Cold Specks mastermind Al Spx revels in anonymity … while she can

Singing lines like “Don’t you wait on me/I’ll shoot you down,” her voice is enough to send chills down your spine. But once she steps offstage, the woman who calls herself Al Spx is famously shy and unfailingly distant.

“I created a stage name, and it’s allowed me to remove myself from any sort of emotional attachment to the songs,” says Spx, who records under the name Cold Specks, borrowed from James Joyce’s Ulysses. “Al Spx can take care of that. For me, there’s no personal element to the songs anymore, or if there is, it’s disguised.”

Two years after releasing I Predict A Graceful Expulsion, Spx is bored with most of the album. Touring is “physically and mentally draining,” and though she still performs the singles, she’s tired of feeling like a bad actress. So, she’s crafted a follow-up, Neuroplasticity (Mute), that’s even bleaker than the first, trading in the acoustic doom-folk of her debut for a richer, more expansive goth-soul that’s one-part sturm and three-parts drang.

“I made a conscious decision to write songs to perform, songs that weren’t necessarily about me,” says Spx. “I made a conscious decision not to play any instruments, because I wasn’t loving it anymore. I’m not too precious about the songs, so if I’m not a convincing player, I’ll just get someone else to do it better and focus on my singing.”

As Spx, she has no past and no present; she’s “just the girl who sings the songs.” Taking a short break between recording sessions, she claims Spx is “the nickname I’ve always had,” though seconds earlier, said was it “top-secret information,” and seconds later said it was “a way to save myself from myself.” In between, she says she “just needed a name,” that it’s “not very interesting,” that “I didn’t want my name attached to the project” and that “I don’t want it to define me.”

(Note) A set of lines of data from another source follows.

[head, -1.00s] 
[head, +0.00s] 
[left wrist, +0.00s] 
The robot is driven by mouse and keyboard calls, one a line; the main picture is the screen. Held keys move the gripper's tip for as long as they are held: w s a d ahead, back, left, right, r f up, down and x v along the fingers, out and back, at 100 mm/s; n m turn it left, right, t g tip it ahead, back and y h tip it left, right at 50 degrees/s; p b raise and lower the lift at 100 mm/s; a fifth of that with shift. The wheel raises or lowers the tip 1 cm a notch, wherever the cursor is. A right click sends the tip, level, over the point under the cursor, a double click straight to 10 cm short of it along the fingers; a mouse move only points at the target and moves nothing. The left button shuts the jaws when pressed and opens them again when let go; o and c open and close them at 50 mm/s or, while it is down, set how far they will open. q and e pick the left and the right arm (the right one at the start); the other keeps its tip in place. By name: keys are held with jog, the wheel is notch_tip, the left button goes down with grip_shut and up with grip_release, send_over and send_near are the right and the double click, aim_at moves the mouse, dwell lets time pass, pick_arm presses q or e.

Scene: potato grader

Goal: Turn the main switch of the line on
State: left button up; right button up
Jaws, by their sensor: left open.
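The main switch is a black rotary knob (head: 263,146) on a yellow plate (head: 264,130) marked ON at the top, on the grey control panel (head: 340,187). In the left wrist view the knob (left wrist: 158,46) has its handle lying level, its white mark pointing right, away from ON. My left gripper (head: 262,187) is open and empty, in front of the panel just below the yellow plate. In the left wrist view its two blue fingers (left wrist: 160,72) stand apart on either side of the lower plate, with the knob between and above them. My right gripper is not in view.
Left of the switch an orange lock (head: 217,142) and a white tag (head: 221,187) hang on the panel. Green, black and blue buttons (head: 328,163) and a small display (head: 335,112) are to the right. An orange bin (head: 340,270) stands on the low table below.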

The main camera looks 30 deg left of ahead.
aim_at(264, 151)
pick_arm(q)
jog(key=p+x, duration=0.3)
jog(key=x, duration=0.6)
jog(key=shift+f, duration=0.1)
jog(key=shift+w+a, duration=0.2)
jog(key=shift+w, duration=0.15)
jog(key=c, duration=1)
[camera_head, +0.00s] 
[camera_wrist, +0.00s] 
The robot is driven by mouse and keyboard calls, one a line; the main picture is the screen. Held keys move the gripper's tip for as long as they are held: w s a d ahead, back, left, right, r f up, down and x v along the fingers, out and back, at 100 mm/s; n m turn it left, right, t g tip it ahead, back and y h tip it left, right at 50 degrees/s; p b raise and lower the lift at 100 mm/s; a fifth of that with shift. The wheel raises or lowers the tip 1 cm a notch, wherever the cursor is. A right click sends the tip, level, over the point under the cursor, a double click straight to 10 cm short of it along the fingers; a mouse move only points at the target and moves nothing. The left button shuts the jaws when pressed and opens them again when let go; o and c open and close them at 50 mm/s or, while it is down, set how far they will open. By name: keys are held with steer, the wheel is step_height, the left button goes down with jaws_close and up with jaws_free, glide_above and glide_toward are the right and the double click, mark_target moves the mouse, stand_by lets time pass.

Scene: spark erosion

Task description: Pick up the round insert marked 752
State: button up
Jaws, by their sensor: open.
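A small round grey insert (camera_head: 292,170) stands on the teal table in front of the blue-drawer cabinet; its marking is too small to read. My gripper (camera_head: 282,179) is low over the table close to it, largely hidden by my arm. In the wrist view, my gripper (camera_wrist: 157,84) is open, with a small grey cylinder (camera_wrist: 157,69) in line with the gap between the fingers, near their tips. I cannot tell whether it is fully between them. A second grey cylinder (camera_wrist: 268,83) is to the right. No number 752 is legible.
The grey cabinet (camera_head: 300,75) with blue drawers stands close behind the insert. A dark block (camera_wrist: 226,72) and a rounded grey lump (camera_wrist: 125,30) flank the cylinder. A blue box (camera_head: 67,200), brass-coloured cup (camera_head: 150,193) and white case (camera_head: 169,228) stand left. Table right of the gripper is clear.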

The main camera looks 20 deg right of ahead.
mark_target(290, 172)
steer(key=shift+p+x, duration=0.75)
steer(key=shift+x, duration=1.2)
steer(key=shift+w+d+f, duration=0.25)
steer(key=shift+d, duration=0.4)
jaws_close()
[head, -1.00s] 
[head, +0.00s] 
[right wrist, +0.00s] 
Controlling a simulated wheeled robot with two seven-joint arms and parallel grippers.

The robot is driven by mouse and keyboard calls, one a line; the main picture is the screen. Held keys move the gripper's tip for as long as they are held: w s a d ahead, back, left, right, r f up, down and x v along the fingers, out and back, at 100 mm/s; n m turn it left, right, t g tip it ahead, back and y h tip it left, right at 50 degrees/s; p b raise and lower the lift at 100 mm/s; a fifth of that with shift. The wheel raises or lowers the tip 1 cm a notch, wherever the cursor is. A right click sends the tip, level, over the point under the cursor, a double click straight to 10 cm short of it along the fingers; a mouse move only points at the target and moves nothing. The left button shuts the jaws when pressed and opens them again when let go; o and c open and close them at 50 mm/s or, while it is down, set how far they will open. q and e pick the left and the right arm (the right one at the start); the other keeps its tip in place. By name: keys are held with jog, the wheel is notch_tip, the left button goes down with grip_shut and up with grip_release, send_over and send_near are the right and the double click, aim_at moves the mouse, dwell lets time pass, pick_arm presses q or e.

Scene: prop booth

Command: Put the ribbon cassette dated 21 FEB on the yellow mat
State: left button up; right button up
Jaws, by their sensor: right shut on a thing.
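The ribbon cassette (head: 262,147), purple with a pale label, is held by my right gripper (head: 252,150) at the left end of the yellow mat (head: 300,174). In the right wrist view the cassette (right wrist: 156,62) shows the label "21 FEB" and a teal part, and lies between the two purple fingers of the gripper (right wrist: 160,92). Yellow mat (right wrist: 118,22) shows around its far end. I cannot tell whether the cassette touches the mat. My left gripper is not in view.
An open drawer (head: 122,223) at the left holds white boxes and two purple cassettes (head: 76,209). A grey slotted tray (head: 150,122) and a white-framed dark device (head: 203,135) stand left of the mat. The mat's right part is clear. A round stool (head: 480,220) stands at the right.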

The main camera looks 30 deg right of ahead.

Apart from “no comment,” that’s all she’s ready to say. Thankfully, we already know she was born and raised in Toronto as the daughter of Somali immigrants, and dropped out of university to become a singer. Somewhere along the way, she heard the field recordings of Alan Lomax, possibly through Moby’s Play, and since recording her debut, she’s been shortlisted for the Juno Award, and guested on albums by Moby, Swans and jazz trumpeter Ambrose Akinmusire, who appears on Neuroplasticity.

We know the new songs were written in a cottage in Somerset in the winter of 2012 (“I probably didn’t choose the most ideal season to live there,” she says) and were recorded in Montreal, where Spx currently lives. That they were written on piano, and performed by her sometime band of “five English boys,” with an accent on portentousness, freeing Spx to deliver the songs with maximum undead theatricality. And for now, with the session about to begin again, that’ll have to do.

“We recorded Neuroplasticity over the course of a year, and I think the time I gave to the recording allowed for some growth sonically, thematically, vocally,” she says, comparing it to the 12 days spent in the studio for I Predict A Graceful Expulsion. “There was a lot of time spent avoiding surprises.”